NLRB Amends Effective Date of Final Rule on Standard for Determining Joint Employer Status
Published November 21, 2023
The National Labor Relations Board (NLRB) issued a delay of effective date to the final rule rescinding and replacing its rule, published on October 27, 2023, regarding the standard for determining joint employer status under the National Labor Relations Act. The effective date in the rule is amended from December 26, 2023, to February 26, 2024. The purpose of the amendment is to facilitate the resolution of the legal challenges with respect to the rule.
(Updated November 21, 2023)
The National Labor Relations Board (NLRB) issued a final rule to rescind and replace the final rule entitled “Joint Employer Status Under the National Labor Relations Act,” which was published on February 26, 2020 and took effect on April 27, 2020.
This final rule expands the factors that can trigger a joint-employer finding beyond just one business exerting direct and immediate control over the most important parts of a worker’s job. A new test also accounts for indirect and unexercised control. For example, if a company exerts control over another firm’s workers through an intermediary, or has contractual authority over employment terms but never used that power, that would still serve as evidence of a joint employer relationship. More specifically:
- This final rule establishes a new standard for determining whether two employers, as defined in the National Labor Relations Act (NLRA), are joint employers of particular employees within the meaning of the NLRA.

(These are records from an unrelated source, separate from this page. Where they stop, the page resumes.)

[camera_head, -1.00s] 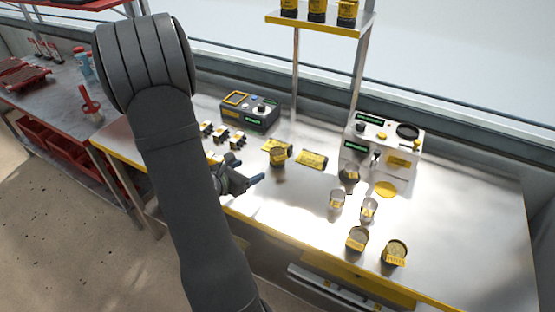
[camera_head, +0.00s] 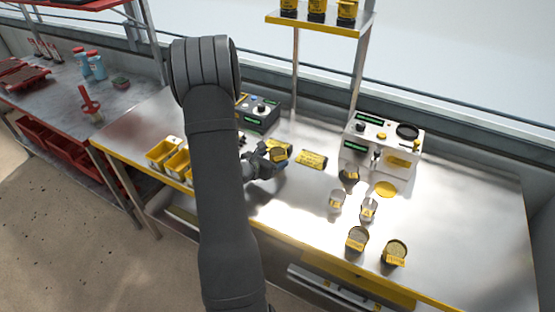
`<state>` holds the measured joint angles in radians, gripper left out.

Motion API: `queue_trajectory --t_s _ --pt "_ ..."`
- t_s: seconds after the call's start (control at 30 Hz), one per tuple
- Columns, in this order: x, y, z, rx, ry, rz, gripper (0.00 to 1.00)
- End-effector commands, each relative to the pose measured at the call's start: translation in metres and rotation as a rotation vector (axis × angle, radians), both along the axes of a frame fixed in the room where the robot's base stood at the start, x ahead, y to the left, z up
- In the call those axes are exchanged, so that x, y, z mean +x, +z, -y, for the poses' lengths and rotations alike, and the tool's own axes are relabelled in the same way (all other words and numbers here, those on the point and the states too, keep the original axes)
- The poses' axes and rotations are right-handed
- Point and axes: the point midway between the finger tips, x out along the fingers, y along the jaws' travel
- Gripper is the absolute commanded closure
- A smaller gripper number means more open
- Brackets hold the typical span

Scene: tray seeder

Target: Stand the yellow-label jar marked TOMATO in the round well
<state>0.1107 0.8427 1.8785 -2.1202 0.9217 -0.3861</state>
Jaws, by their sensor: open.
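A yellow-label jar (camera_head: 279,156) stands near the back middle of the bench; its label is too small to read. My open gripper (camera_head: 275,162) is right at this jar, its fingers partly overlapping it; I cannot tell whether they touch it. Two more yellow-label jars, one (camera_head: 357,240) and another (camera_head: 395,254), stand at the front right, their labels unclear. The white machine (camera_head: 381,150) at the back right has a dark round opening (camera_head: 408,131) on top, and a yellow disc (camera_head: 386,189) lies before it. I cannot tell which is the round well.
Clear cups, one (camera_head: 337,199) and another (camera_head: 369,209), stand mid-right, and a small container (camera_head: 350,175) sits at the machine's front. A yellow packet (camera_head: 312,160) lies right of my gripper. Yellow bins (camera_head: 164,152) and a grey device (camera_head: 259,114) are left. The right bench end is clear.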

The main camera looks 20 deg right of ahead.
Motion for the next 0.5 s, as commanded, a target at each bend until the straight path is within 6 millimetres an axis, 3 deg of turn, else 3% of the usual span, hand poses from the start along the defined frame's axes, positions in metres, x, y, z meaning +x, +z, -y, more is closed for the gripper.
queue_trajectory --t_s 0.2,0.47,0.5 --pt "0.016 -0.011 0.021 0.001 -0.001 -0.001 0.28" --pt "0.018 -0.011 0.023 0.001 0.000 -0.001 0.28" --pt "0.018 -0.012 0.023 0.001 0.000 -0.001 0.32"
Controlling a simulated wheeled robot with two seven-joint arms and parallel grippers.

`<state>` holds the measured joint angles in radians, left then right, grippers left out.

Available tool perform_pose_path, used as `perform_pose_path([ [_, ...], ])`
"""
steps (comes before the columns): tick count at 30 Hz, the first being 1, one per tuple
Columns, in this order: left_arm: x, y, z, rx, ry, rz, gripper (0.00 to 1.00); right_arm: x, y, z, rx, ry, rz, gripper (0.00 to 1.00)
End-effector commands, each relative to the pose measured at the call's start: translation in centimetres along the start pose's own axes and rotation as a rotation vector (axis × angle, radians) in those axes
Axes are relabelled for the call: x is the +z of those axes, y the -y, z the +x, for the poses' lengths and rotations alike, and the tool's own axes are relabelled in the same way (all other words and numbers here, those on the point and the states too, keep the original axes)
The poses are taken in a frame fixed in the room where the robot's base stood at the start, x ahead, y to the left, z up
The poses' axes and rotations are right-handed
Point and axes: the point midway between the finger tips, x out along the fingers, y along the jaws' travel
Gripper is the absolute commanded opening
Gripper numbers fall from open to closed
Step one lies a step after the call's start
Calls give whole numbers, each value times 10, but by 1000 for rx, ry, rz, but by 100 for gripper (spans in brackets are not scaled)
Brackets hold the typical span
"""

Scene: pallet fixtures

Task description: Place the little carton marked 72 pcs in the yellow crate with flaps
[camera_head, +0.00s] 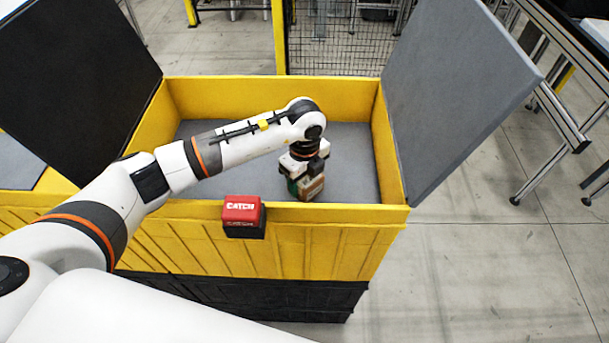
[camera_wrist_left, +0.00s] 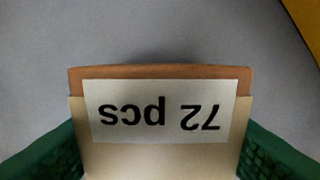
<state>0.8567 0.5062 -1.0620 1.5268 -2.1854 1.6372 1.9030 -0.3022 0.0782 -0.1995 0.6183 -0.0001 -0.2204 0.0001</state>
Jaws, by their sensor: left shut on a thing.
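The little carton (camera_head: 312,187) is brown, and in the left wrist view the carton (camera_wrist_left: 160,155) shows a pale label reading "72 pcs", upside down. My left gripper (camera_head: 304,180) is shut on it; its green fingers sit on both sides in the left wrist view. The yellow crate (camera_head: 270,247) with dark flaps raised at left and right stands in front of me. The gripper and carton are inside the crate's outline, over its grey floor (camera_head: 350,170). I cannot tell whether the carton touches the floor. My right gripper is not in view.
A red and black box marked "CATCH" (camera_head: 242,217) is at the crate's near rim. The raised right flap (camera_head: 455,90) and left flap (camera_head: 80,75) flank the opening. The crate floor around the carton looks clear. A metal-framed conveyor (camera_head: 560,110) stands at the right.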

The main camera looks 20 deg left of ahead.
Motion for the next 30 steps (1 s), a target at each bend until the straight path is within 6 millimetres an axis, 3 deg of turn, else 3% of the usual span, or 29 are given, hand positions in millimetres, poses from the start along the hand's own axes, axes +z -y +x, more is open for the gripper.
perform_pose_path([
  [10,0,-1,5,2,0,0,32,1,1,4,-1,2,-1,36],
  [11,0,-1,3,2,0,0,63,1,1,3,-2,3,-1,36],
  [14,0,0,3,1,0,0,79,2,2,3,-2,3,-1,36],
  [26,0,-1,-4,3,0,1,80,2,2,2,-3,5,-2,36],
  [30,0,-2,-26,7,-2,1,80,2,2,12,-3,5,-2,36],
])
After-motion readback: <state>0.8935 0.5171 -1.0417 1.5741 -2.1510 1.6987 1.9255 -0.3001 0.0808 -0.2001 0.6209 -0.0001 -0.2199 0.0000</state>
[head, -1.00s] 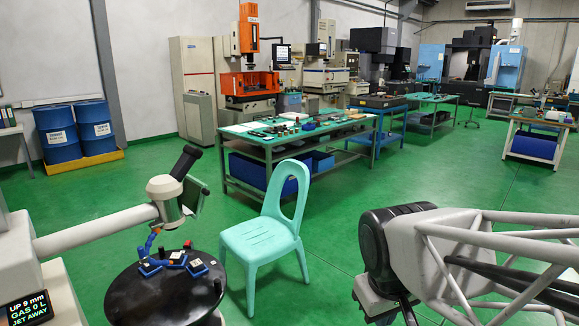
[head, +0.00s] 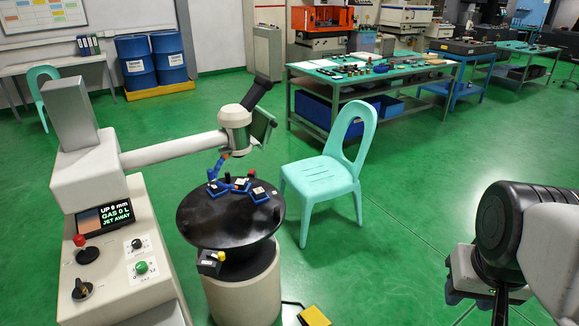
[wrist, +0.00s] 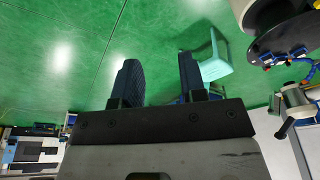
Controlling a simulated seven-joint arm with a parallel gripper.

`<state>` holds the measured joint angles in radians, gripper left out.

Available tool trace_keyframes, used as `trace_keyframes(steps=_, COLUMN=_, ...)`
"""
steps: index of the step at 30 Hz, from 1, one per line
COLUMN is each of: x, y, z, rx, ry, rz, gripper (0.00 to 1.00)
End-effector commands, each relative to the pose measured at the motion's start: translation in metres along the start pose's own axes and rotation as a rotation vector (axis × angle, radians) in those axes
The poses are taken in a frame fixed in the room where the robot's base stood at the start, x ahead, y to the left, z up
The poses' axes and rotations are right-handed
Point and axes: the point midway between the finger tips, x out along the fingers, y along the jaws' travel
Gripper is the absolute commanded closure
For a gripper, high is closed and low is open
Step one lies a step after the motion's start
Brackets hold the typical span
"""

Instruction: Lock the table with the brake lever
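The round black table (head: 228,228) stands on a cream drum base at centre left in the head view. It also shows upside down at the upper right of the wrist view (wrist: 268,42). Blue holders with small pieces (head: 235,184) lie on the table top. My gripper (wrist: 160,72) is open and empty in the wrist view, its dark fingers apart over the floor. In the head view it is at the lower right, well away from the table.
A cream console (head: 115,255) with screen and knobs stands left of the table. Its arm holds a white head (head: 235,116) above the table. A mint chair (head: 322,178) stands between table and gripper. A yellow pedal-like item (head: 313,316) lies on the floor. Green floor is open at centre right.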

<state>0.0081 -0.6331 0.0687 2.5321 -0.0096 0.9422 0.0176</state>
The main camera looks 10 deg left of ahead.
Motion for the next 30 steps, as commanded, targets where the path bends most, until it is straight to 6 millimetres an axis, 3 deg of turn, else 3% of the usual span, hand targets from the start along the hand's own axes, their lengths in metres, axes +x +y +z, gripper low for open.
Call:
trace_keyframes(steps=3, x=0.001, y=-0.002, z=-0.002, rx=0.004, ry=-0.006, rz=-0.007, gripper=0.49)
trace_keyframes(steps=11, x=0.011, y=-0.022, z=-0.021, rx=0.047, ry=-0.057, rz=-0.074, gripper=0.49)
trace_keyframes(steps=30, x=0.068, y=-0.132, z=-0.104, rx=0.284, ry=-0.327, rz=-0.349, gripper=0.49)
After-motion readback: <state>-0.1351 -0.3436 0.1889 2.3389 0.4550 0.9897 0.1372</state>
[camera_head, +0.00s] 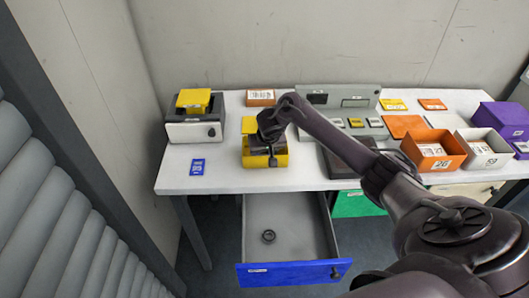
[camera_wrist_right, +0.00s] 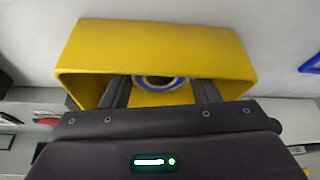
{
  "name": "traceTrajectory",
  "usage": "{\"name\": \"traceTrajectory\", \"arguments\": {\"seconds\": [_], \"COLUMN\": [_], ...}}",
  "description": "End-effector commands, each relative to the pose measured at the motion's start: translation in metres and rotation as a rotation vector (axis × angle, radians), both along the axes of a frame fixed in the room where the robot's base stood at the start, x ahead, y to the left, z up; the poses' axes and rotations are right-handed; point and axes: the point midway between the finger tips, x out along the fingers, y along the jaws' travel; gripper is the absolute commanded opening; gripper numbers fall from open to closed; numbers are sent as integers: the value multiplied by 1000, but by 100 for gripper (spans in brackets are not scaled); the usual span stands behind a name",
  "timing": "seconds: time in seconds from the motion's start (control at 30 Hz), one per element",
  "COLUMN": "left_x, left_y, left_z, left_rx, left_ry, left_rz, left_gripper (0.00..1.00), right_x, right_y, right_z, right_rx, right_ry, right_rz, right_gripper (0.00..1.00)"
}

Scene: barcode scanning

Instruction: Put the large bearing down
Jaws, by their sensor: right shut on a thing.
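My right gripper (camera_head: 268,152) is at a yellow box (camera_head: 279,161) on the white table in the head view. In the right wrist view my right gripper (camera_wrist_right: 162,90) has its fingers reaching into the open side of the yellow box (camera_wrist_right: 155,50). A round piece with a blue rim and dark centre, the large bearing (camera_wrist_right: 150,84), shows partly between the fingers, and the gripper is shut on it. The gripper hides most of it, so I cannot tell whether it touches the box floor. My left gripper is not in view.
A scale-like white device (camera_head: 190,133) stands left, a blue card (camera_head: 197,167) nearby. Orange (camera_head: 437,164) and white (camera_head: 488,160) bins stand right.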

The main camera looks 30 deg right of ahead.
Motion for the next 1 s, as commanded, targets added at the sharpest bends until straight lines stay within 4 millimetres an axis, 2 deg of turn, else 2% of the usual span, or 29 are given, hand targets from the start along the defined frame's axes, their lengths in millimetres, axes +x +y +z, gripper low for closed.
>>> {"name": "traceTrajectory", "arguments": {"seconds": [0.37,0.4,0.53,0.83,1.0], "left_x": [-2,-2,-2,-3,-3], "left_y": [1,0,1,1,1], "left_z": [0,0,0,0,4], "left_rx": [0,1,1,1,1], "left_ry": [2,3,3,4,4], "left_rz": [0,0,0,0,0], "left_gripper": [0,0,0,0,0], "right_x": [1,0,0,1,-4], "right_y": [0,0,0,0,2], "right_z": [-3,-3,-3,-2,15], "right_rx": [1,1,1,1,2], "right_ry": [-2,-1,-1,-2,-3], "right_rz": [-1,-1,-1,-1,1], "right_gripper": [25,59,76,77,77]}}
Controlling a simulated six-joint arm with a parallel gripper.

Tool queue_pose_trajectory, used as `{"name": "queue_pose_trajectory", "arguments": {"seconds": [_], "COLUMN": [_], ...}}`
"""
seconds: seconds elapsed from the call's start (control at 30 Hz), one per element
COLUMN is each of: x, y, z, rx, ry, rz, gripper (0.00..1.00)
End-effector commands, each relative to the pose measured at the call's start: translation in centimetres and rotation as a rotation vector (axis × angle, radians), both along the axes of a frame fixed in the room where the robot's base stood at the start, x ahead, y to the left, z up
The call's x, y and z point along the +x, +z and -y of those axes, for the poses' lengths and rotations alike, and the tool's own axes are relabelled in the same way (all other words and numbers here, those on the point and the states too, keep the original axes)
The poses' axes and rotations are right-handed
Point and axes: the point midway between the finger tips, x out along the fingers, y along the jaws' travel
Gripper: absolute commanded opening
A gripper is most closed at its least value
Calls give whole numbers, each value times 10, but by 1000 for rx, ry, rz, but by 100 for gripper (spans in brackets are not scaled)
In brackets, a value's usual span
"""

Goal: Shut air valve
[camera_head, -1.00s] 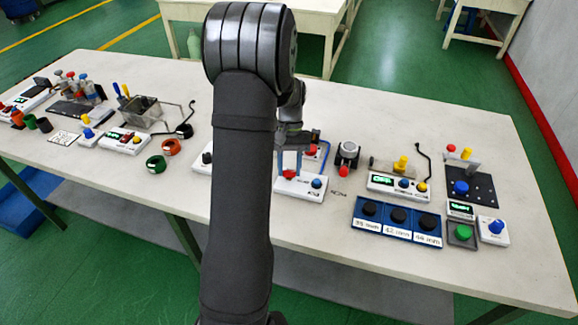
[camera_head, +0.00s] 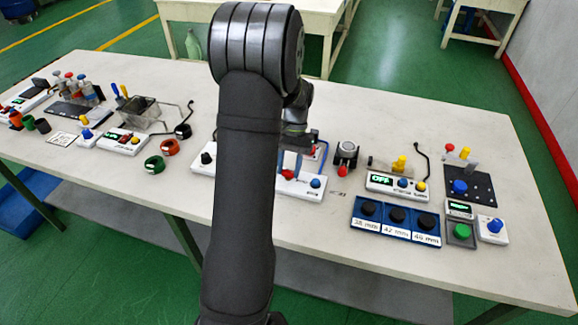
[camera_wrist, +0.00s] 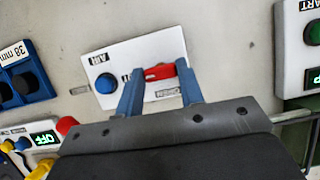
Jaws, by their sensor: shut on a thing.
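The air valve is a white panel (camera_wrist: 112,58) marked AIR, with a red lever (camera_wrist: 158,72) and a blue knob (camera_wrist: 105,83). In the wrist view, my gripper (camera_wrist: 159,69) has its two blue fingers at either end of the red lever and is shut on it. A label reading OPEN lies beside the lever; another label is partly hidden by a finger. In the head view, my gripper (camera_head: 290,168) is down at the red lever, which is mostly covered; the blue knob (camera_head: 316,182) shows to its right.
A blue tray (camera_head: 397,238) with black round pieces and size labels stands to the right. A white box with an OFF display (camera_head: 381,180) is behind it. A dark post with a red knob (camera_head: 346,155) stands close on the right. Orange and green rings (camera_head: 171,146) lie left.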

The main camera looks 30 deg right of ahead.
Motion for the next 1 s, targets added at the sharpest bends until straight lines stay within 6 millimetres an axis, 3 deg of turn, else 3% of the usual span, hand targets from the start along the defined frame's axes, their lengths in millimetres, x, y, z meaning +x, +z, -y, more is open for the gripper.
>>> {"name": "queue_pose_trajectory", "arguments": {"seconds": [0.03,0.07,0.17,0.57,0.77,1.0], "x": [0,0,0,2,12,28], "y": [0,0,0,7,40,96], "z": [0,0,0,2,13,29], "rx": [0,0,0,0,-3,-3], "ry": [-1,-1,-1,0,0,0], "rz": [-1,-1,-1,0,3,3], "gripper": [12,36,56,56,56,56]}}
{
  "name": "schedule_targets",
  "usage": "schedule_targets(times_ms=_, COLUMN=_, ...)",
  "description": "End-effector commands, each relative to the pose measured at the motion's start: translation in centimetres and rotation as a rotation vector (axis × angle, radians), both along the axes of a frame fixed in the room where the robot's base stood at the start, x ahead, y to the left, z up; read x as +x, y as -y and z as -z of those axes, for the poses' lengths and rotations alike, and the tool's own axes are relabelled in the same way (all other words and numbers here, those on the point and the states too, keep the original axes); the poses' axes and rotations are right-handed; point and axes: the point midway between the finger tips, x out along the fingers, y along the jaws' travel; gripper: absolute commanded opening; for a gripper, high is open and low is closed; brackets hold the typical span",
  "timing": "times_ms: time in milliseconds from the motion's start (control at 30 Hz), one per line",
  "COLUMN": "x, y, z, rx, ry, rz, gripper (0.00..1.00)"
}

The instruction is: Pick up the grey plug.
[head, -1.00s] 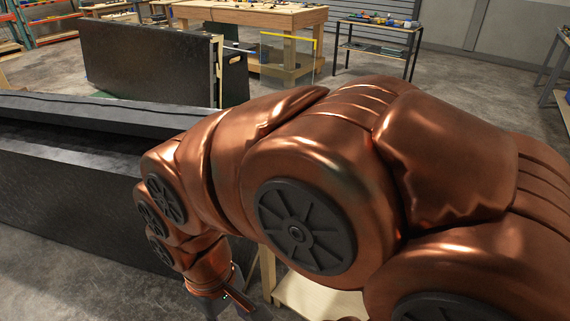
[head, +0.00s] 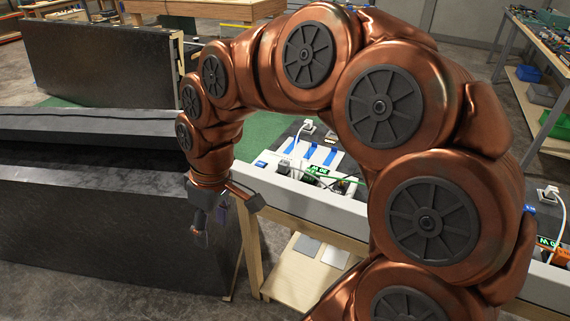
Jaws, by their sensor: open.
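My gripper (head: 226,215) hangs at the end of my arm, left of the console's front left corner. Its dark fingers are spread and nothing shows between them. The console (head: 345,203) has a pale frame and holds plugs, cables and lit green displays. A pale plug (head: 308,126) with a white cable stands at its back. Another pale plug (head: 549,193) with a white cable stands at the far right. I cannot tell which plug is the grey one. My arm hides the middle of the console.
A long black box-like block (head: 110,225) stands at left, close to my gripper. A black upright panel (head: 100,65) is behind it. A wooden workbench (head: 205,12) is at the back. A shelf rack (head: 525,85) stands at right. Grey floor shows between them.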

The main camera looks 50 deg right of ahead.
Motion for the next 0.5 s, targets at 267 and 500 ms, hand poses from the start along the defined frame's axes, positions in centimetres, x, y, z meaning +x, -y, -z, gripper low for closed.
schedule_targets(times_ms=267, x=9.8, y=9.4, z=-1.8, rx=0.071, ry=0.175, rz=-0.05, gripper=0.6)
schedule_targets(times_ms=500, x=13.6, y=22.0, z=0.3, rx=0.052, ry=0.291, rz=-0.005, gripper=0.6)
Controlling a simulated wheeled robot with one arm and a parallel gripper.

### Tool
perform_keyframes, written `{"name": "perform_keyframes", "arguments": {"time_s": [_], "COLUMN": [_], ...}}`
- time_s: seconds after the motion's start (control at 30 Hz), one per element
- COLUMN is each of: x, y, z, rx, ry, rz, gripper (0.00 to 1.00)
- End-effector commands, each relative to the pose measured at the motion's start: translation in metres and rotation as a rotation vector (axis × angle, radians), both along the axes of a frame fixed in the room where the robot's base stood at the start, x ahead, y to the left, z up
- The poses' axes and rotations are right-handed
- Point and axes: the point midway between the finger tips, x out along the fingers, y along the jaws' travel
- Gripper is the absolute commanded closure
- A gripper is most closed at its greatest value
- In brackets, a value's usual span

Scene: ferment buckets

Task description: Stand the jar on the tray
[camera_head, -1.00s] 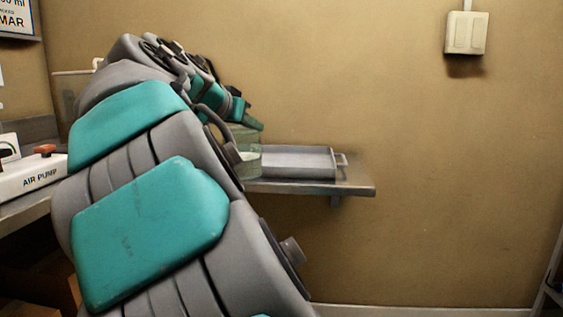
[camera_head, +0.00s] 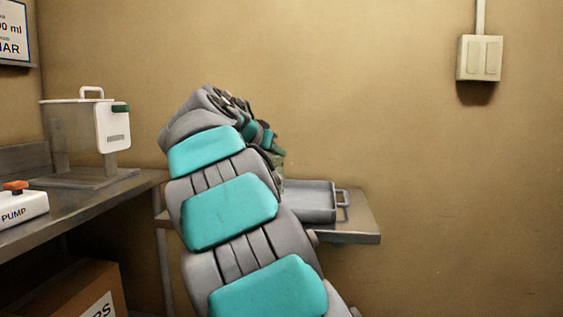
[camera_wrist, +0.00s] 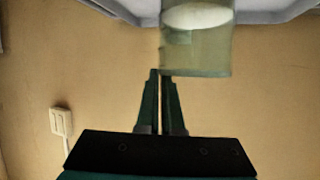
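The jar (camera_wrist: 197,52) is greenish, see-through glass with a pale round patch of contents. It shows upside down at the top of the wrist view, because that view is inverted. My gripper (camera_wrist: 161,76) has its two dark fingers close together at the jar's rim by one side wall, apparently pinching that wall. In the head view only a greenish sliver of the jar (camera_head: 277,172) shows beside my arm. The grey metal tray (camera_head: 305,205), with a handle at its right end, lies just right of the jar. I cannot tell whether jar and tray touch.
The tray rests on a wall shelf (camera_head: 362,222). A clear container with a white front (camera_head: 112,128) stands on the left bench (camera_head: 105,200), with an air pump (camera_head: 18,207) nearer. A cardboard box (camera_head: 75,290) is below. A switch (camera_head: 480,58) is on the bare wall.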

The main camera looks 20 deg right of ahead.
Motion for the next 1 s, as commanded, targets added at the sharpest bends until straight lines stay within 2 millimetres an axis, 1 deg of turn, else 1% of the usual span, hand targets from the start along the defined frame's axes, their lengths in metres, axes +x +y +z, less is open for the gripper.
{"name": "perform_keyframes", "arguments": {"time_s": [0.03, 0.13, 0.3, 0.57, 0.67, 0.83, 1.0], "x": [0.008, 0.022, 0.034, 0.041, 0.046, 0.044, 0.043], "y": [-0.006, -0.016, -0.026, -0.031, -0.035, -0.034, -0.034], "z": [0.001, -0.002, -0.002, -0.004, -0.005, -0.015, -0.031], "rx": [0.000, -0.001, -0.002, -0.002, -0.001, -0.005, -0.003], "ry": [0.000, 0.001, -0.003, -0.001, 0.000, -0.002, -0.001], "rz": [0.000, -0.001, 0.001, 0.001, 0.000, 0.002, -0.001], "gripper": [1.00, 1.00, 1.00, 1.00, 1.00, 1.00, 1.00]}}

- The NLRB believes that this rule will more explicitly ground the joint-employer standard in established common-law agency principles and provide guidance to parties covered by the Act regarding their rights and responsibilities when more than one statutory employer possesses the authority to control or exercises the power to control particular employees’ essential terms and conditions of employment.
- Under the final rule, an entity may be considered a joint employer of another employer’s employees if the two determine the employees’ essential terms and conditions of employment.
The effective date is December 26, 2023. However, this rule has been classified as a major rule subject to Congressional review. At the conclusion of the congressional review, if the effective date has been changed, the NLRB will publish a document in the Federal Register to establish the new effective date or withdraw the rule.